╭──
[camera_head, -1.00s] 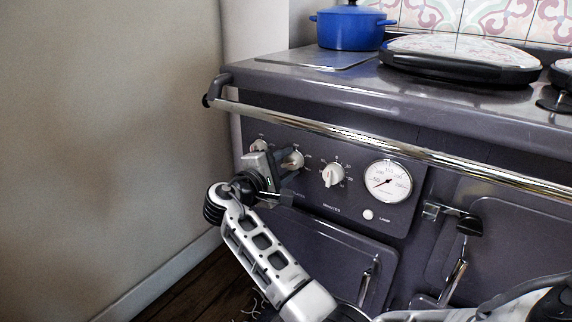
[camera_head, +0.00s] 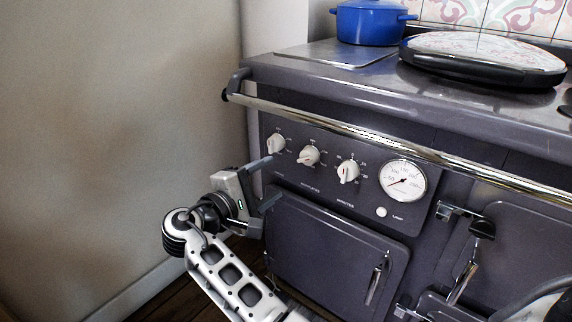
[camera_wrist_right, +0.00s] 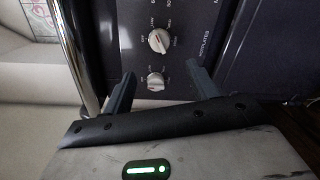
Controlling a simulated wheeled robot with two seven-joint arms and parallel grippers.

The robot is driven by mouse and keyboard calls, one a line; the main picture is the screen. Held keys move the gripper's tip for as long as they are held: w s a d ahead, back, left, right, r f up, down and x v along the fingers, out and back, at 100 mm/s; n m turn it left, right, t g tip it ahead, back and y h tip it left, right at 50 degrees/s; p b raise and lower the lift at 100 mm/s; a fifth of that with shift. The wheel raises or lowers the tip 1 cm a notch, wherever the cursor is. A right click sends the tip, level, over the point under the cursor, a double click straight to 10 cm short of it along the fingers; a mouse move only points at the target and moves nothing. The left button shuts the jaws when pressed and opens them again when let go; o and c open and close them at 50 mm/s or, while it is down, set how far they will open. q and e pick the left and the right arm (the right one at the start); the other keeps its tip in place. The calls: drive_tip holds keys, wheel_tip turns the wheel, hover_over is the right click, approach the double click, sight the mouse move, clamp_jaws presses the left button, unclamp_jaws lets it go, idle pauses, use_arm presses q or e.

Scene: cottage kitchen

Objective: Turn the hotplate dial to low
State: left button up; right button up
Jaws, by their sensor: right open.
╰──
*TO BE DONE*: Return only the stretch of the material above from the line holding "Controlling a simulated" through the line holding "Scene: cottage kitchen", copied exactly.

*WRITTEN RESPONSE*:
Controlling a simulated wheeled robot with two seven-joint arms and parallel grippers.

The robot is driven by mouse and keyboard calls, one a line; the main picture is the screen. Held keys move the gripper's tip for as long as they are held: w s a d ahead, back, left, right, r f up, down and x v along the fingers, out and back, at 100 mm/s; n m turn it left, right, t g tip it ahead, back and y h tip it left, right at 50 degrees/s; p b raise and lower the lift at 100 mm/s; a fifth of that with shift. The wheel raises or lowers the tip 1 cm a notch, wherever the cursor is. A right click sends the tip, level, over the point under the cursor, a double click straight to 10 cm short of it along the fingers; a mouse move only points at the target and moves nothing. The left button shuts the jaws when pressed and opens them again when let go; o and c open and close them at 50 mm/s or, while it is down, set how far they will open. q and e pick the left and the right arm (the right one at the start); the other keeps its tip in place. The calls: drive_tip holds keys, wheel_tip turns the wheel, hover_over is the right click, approach the double click, sight the mouse move, clamp_jaws presses the left button, unclamp_jaws lets it go, idle pauses, use_arm presses q or e.

Scene: cottage kitchen

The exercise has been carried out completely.